A intenção ao referir esta história não é basquetebolizar os conflitos do Médio Oriente. Costumo, aliás, ser inflexível quanto às colagens metafóricas entre desporto e guerra. O ponto não é este, mas a necessidade de calçarmos os sapatos de outros para percebermos o que está em causa. Não se trata de condescender ou desculpabilizar quem quer que seja, apenas a disponibilidade para fazermos um exercício de rutura com as nossas verdades absolutas na busca de melhores ângulos de análise. E boas análises melhoram decisões.
Podemos definir Israel e o Médio Oriente com quatro palavras mágicas: território, identidade, religião e recursos. E é na permanente disputa de fronteiras entre estas esferas que a conflitualidade surge com maior ou menor intensidade. Nessa mesma viagem, almocei em casa de uma família drusa em Daliyat el-Carmel, a norte de Haifa, discutíamos a hierarquia desses quatro fatores. Os drusos são uma minoria árabe integrada em Israel e presente sobretudo no Líbano e Síria. Assumem uma conduta pública discreta, não conflitual e assente na simplicidade da demonstração religiosa. Cultivam a lealdade para com o estado onde vivem e no caso israelita servem tanto as forças armadas, a polícia ou a carreira diplomática. Na hierarquia dos fatores, a identidade vem em primeiro lugar e completa a filiação.
Num estado multiétnico e democrático como Israel, assente numa identidade judaica fundadora, o problema maior não se chama Palestina, Hamas ou plano nuclear do Irão. O maior desafio - raciocínio exportável a toda a região – está na forma minimamente harmoniosa como o poder político é capaz de integrar as várias identidades e encaixá-las num puzzle em que cada peça exacerba o seu carácter religioso e uma legitimidade histórica indisputável. Para perceber esta complexidade evitemos usar a lente ocidentalista e monocolor.
Nos últimos anos, as leis aprovadas por Netanyahu sobre a nacionalidade e a identificação exclusiva de Israel como Estado judaico, revelaram precisamente o medo de que a colisão identitária entre árabes e judeus possa um dia, por força da demografia, alterar a equação interna. Mas mostrou também como a fragmentação do sistema partidário tornou central os extremos ideológicos e condicionou a moderação das decisões. É por isto que nos últimos dois anos, Israel teve quatro eleições legislativas, um reflexo do bloqueio político em que mergulhou, com efeitos na tribalização do discurso.

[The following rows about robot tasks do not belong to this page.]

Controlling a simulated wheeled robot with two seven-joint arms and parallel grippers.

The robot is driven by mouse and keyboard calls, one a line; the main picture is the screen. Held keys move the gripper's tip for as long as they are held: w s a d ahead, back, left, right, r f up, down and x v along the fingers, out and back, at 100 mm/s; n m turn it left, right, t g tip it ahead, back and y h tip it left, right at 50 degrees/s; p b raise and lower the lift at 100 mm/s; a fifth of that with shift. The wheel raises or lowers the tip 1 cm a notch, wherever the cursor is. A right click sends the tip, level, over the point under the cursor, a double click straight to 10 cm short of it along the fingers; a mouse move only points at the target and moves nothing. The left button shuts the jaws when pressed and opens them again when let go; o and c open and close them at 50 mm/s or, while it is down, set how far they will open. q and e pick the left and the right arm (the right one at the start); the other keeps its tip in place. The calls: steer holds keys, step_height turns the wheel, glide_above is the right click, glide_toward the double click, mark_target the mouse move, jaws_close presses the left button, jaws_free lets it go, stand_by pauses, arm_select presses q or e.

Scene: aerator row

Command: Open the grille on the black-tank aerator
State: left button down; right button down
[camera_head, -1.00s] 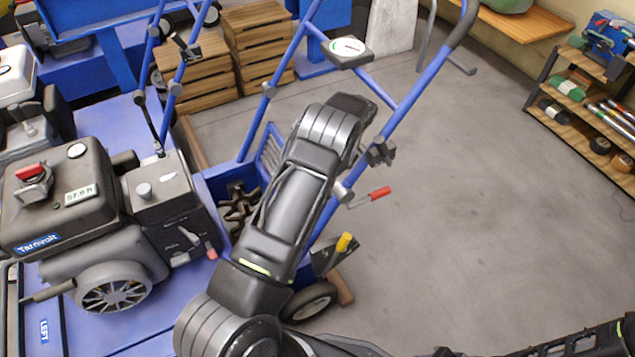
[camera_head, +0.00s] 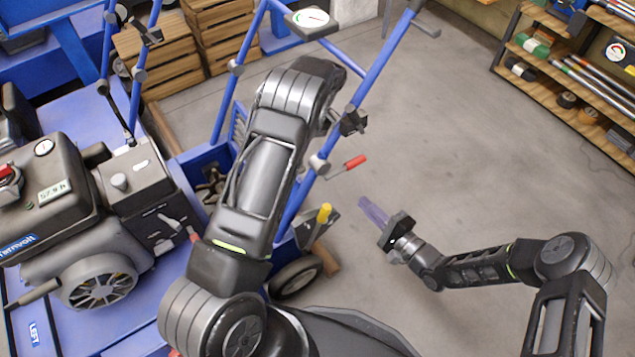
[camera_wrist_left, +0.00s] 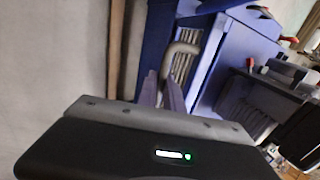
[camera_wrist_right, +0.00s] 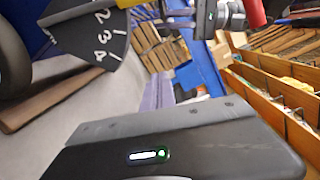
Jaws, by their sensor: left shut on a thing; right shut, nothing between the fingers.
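The black-tank aerator has a dark engine (camera_head: 50,180) marked 57.9 h on a blue deck. Its slatted grille (camera_wrist_left: 184,67) shows in the left wrist view, in blue housing. A curved pale handle (camera_wrist_left: 178,48) stands in front of the slats. My left gripper (camera_wrist_left: 170,88) is shut on this handle; in the head view my own arm hides it. How far the grille stands open I cannot tell. My right gripper (camera_head: 365,205) is shut and empty over the floor, right of the red-tipped lever (camera_head: 347,167). Its fingers also show in the right wrist view (camera_wrist_right: 158,88).
Blue handlebar tubes (camera_head: 375,75) rise beside my left arm. A yellow-knobbed lever (camera_head: 323,214) and a wheel (camera_head: 295,277) are low on the near side. Wooden crates (camera_head: 160,55) stand behind, a shelf (camera_head: 575,95) at the right. The floor between is clear.

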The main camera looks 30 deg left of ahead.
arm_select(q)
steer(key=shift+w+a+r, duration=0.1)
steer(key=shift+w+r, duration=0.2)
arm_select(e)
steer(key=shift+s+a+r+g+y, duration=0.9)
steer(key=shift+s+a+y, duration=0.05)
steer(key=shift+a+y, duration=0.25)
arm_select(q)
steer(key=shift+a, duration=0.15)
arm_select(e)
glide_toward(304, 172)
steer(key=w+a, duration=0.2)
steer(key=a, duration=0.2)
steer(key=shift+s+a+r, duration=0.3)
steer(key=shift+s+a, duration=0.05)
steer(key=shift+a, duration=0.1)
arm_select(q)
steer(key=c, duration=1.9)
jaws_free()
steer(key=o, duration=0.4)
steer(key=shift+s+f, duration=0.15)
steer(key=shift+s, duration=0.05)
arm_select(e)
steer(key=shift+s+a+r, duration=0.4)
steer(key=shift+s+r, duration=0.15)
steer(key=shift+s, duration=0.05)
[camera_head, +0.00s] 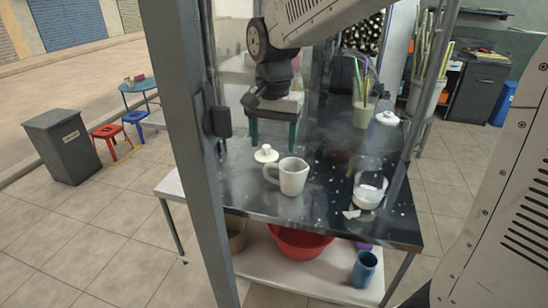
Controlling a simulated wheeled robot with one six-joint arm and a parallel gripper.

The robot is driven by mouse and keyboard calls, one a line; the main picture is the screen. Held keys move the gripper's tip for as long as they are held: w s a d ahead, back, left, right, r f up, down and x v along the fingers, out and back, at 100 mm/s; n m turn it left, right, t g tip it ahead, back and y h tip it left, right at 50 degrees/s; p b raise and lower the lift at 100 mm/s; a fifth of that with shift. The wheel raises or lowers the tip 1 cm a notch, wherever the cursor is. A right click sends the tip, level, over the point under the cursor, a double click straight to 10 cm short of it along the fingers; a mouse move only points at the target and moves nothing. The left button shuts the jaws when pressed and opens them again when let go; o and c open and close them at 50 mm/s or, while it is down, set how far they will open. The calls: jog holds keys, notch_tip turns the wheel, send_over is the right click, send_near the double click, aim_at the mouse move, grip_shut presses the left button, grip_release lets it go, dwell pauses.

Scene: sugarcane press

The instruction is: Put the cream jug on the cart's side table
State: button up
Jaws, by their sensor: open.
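The cream jug (291,178) stands upright on the dark cart top (325,211), with its handle to the left. A pale ledge (171,187) juts out left of the grey post; it looks like the cart's side table, and the post hides part of it. My gripper (273,146) is open and points down with its two green fingers apart. In the picture it is just above and behind the jug, with nothing between the fingers. I cannot tell its exact height over the cart top.
A white lid (265,155) lies behind the jug. A glass jar (369,190) with white contents stands to the right, beside white scraps. A cup of straws (363,114) stands farther back. The grey post (185,130) rises at the left. A red basin (298,243) is below.

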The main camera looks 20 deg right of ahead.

Em parte, o bloqueio político israelita e mais um adiamento das eleições na Palestina explicam o recente regresso à beligerância entre Telavive e Gaza. Mas mesmo que eles sejam desatados processualmente, nada garante que a conflitualidade não regresse. Porque vai regressar, seja para mediatizar a dupla questão palestiniana (em Gaza e na Cisjordânia) ou para gerar coesão na fragmentada sociedade israelita. Para evitar este roteiro recorrente, ou Israel consegue forçar a desmilitarização do Hamas em Gaza ou a diplomacia garante um fôlego surpreendente que leve a solução dois-estados a bom porto. Nem uma nem outra são realidades plausíveis a curto prazo. Por um lado, a desmilitarização de Gaza implicaria uma maciça e prolongada ocupação israelita, com beneplácito regional ou internacional, o que não tem hoje acomodação e implicaria enormes riscos militares, civis e políticos. O vulcão islamista que rodeia Israel também não aconselha este tipo de aventuras.

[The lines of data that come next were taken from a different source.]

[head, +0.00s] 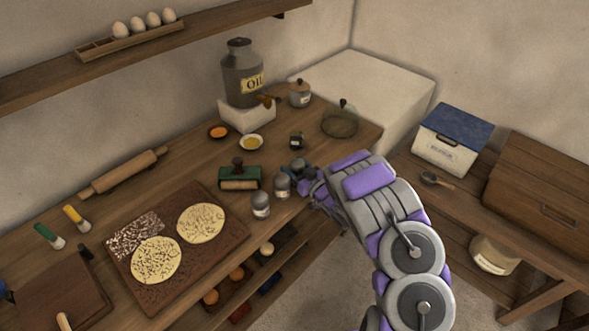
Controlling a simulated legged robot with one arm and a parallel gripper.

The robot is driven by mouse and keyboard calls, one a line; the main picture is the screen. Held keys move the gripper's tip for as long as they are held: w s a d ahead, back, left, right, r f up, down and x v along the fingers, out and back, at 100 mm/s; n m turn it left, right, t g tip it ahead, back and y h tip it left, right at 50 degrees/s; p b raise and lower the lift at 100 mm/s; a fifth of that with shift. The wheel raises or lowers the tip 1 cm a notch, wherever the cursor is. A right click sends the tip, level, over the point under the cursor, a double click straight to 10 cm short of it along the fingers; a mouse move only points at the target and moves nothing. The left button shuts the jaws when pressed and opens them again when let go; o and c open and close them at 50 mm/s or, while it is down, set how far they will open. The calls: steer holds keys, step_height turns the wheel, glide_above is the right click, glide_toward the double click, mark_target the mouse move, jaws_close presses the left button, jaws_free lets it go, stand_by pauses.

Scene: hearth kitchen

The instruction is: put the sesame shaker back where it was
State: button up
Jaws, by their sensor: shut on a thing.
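My gripper (296,177) is at the right front edge of the wooden worktop. It is shut on a small grey shaker (282,188), which I take to be the sesame shaker; its label is too small to read. The shaker looks upright, at or just above the worktop; I cannot tell if it touches. A second grey shaker (261,205) with a pale label stands just to its left, nearer the front edge. Flatbreads speckled with seeds lie on a brown board (233,236), with loose seeds at its upper left.
A green-topped press (239,176) stands just left of the shakers. A small dark jar (297,140), a yellow-filled dish (251,143) and a glass dome (340,121) are behind. A shelf under the worktop holds several fruits. Bare wood shows between jar and dome.

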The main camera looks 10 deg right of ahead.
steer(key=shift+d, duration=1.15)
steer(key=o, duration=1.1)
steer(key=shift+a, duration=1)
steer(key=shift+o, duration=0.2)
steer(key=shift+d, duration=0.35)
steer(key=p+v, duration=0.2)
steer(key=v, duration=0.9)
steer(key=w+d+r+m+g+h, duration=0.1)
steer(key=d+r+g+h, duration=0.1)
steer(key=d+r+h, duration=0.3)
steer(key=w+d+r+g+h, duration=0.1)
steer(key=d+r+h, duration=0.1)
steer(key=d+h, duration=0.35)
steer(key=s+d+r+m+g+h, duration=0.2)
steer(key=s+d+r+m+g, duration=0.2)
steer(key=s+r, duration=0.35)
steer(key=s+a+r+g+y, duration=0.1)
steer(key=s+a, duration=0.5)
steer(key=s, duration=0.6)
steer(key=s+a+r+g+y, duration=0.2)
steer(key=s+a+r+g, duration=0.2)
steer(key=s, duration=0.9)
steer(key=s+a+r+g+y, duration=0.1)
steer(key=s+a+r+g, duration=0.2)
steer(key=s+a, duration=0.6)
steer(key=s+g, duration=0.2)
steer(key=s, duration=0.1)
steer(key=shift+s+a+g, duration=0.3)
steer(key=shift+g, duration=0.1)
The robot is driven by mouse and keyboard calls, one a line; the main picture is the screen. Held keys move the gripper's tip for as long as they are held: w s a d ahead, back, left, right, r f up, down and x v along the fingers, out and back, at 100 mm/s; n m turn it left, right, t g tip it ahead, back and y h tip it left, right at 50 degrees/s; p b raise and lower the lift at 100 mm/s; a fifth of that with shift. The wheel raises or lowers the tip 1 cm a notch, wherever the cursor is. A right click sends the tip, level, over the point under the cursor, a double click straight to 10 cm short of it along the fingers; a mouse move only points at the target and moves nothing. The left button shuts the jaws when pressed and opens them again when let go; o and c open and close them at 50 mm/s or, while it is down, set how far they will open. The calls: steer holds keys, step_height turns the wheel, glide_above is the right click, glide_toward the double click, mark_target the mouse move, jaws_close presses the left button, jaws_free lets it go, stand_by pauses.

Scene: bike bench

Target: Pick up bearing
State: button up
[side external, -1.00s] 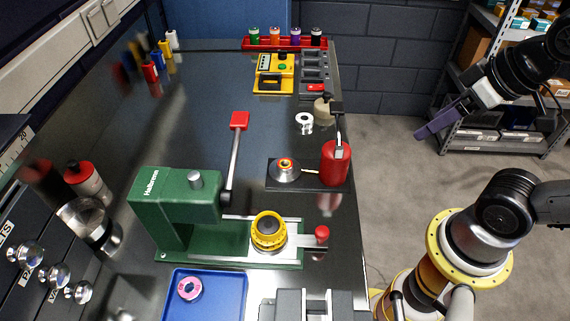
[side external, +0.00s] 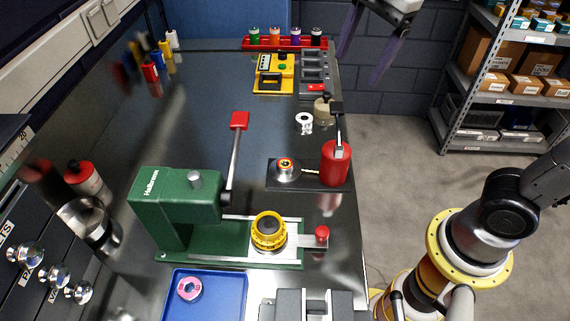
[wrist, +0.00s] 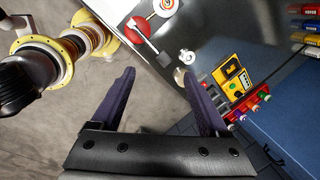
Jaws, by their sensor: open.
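Two ring-shaped parts could be the bearing; I cannot tell which is meant. A pink ring (side external: 189,288) lies flat in the blue tray (side external: 239,276) at the front. A small silver-white ring (side external: 304,122) sits on the bench near its right edge, and it also shows in the wrist view (wrist: 187,57). My gripper (side external: 358,68) is open and empty, high at the back right, clear of both rings. In the wrist view, its two purple fingers (wrist: 156,70) are spread apart, with floor and the bench edge beyond them.
A green press (side external: 175,210) with a yellow ringed part (side external: 269,232) stands behind the tray. A red cylinder (side external: 335,163) stands on a dark plate near the right edge. A yellow box (side external: 274,72) and a red rack (side external: 284,43) stand at the back. The middle bench is clear.

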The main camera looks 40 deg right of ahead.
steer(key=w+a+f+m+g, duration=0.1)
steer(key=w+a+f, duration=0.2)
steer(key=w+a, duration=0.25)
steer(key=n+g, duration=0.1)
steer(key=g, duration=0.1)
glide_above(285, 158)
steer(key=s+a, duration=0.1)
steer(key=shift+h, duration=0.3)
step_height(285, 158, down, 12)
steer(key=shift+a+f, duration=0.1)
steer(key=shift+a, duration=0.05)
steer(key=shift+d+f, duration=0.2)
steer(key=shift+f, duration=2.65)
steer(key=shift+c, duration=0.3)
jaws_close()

Para desmilitarizar Gaza e assegurar que a intervenção não foi a última antes da próxima, seria preciso fazer um intenso trabalho diplomático para aproveitar a convergência entre a frente regional anti-Hamas (Egito, Jordânia, Arábia Saudita), os EUA, a UE e as Nações Unidas. Bastaria que Israel assentasse nas boas relações com Rússia e China a aprovação no Conselho de Segurança de uma força de "manutenção da paz” em Gaza, com financiamento e meios suficientes para esvaziar militarmente o Hamas, as Qassam, a Jihad Islâmica e reconstruir a Faixa? Talvez. Em tese. A questão é que a espargata russa na Síria e na Ucrânia aconselham Moscovo a temperar novos envolvimentos, mesmo que políticos, e a China está mais orientada para focos de segurança regionais absorventes. Além disso, não se consegue moldar o Hamas sem a influência do Irão, o que implicaria acelerar o diálogo depois dos anos perdidos com Trump. Ora, nada disto está minimamente encarreirado, o que torna difícil encontra uma luz ao fundo do túnel.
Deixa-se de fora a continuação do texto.